POTWIERDZONE: Z tymi trenerami rozmawiała Legia Warszawa
2025-09-28 09:22:46; Aktualizacja: 1 godzina temu
Po zakończeniu minionych rozgrywek Legia Warszawa skupiła się przede wszystkim na znalezieniu nowego szkoleniowca. Finalnie zatrudniono Edwarda Iordănescu, choć nie jest tajemnicą, że stołeczny klub prowadził rozmowy także z innymi trenerami. Nieco więcej szczegółów w tej sprawie ujawnił dyrektor sportowy Michał Żewłakow w wywiadzie udzielonym kanałowi WeszłoTV.
- Rozmawiałem z trenerem Szpilewskim, rozmawiałem z trenerem Priske. Rozmawialiśmy też z trenerem, który obecnie pracuje w FCSB. I rozmawialiśmy z jeszcze jednym trenerem - Serbem, który przez jeden sezon prowadził Crvenę zvezdę. Przy każdym można było jednak zrobić adnotację, że nie wszystko ze sobą współgra - stwierdził działacz „Wojskowych”.
- Kiedy napotkałem na swojej drodze trenera Edwarda Iordănescu, miałem wrażenie, że to człowiek, który we wszystkim mi pasuje - dodał.

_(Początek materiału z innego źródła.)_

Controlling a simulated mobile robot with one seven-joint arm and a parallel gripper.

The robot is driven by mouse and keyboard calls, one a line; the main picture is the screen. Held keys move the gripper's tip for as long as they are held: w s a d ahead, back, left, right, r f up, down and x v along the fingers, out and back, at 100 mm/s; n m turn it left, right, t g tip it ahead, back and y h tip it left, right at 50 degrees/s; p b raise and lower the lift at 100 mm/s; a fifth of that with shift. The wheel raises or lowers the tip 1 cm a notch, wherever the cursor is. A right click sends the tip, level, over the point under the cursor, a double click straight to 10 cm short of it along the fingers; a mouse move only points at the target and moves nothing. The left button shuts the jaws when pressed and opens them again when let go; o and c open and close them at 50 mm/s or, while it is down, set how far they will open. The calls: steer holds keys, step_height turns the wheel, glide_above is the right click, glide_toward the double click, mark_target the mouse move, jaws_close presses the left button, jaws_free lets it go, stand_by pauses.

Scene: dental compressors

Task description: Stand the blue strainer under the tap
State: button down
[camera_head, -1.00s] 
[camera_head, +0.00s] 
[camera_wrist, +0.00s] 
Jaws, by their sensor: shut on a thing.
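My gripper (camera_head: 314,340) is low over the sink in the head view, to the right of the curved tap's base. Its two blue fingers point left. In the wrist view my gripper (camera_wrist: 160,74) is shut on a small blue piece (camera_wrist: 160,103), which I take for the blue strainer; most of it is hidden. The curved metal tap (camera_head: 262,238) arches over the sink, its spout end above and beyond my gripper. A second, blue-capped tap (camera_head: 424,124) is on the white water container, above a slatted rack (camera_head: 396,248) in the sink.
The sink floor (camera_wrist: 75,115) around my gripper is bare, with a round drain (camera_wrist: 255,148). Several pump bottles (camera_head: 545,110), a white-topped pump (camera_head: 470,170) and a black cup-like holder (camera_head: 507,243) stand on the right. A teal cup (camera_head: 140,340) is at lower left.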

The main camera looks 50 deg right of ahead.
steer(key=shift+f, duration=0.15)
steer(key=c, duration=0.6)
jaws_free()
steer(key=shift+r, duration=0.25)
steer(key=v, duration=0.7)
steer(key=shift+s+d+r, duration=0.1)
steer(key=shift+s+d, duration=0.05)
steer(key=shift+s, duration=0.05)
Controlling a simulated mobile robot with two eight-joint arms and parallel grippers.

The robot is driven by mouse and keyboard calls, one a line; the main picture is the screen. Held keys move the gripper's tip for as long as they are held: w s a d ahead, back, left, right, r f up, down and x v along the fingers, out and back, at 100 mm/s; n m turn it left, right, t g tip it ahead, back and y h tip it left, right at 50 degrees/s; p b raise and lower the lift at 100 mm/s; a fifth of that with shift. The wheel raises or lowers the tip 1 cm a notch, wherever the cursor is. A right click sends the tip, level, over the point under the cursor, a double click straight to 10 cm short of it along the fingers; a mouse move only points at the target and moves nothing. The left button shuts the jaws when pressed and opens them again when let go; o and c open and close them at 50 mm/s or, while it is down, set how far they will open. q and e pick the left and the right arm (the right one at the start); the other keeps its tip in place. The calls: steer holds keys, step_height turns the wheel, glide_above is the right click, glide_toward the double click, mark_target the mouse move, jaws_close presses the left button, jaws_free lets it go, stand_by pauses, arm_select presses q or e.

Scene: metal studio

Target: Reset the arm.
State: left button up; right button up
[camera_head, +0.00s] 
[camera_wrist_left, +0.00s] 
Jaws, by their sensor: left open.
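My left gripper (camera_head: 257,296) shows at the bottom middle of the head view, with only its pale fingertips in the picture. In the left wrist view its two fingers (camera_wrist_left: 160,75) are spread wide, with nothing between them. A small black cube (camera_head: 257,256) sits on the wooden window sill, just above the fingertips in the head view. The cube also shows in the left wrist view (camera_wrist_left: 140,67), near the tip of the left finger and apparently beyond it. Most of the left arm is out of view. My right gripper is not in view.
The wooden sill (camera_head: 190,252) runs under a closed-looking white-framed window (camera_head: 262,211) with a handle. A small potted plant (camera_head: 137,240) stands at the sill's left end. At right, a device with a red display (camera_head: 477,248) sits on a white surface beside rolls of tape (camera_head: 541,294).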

Aleksiej Szpilewski przez ponad trzy lata był szkoleniowcem Arisu Limassol, skąd odszedł wraz z zakończeniem poprzedniego sezonu. Latem stał się więc wolnym trenerem poszukującym nowego wyzwania. Choć zainteresowanie jego usługami wyraziła Legia Warszawa, Białorusin zdecydował się przyjąć propozycję rosyjskiego FK Pari Niżny Nowogród.Popularne
Brian Priske po nieudanej przygodzie w Feyenoordzie Rotterdam powrócił do znanego mu środowiska i ponownie objął stery Sparty Praga, gdzie pracował już w latach 2022-2024.
Jeśli natomiast chodzi o trenera FCSB, mowa oczywiście o Eliasie Charalambousie. Ten 45-letni szkoleniowiec kieruje rumuńską drużyna od końcówki marca 2023 roku. Dwukrotnie zdobył z nią mistrzostwo kraju, a także dwukrotnie sięgnął po trofeum za superpuchar.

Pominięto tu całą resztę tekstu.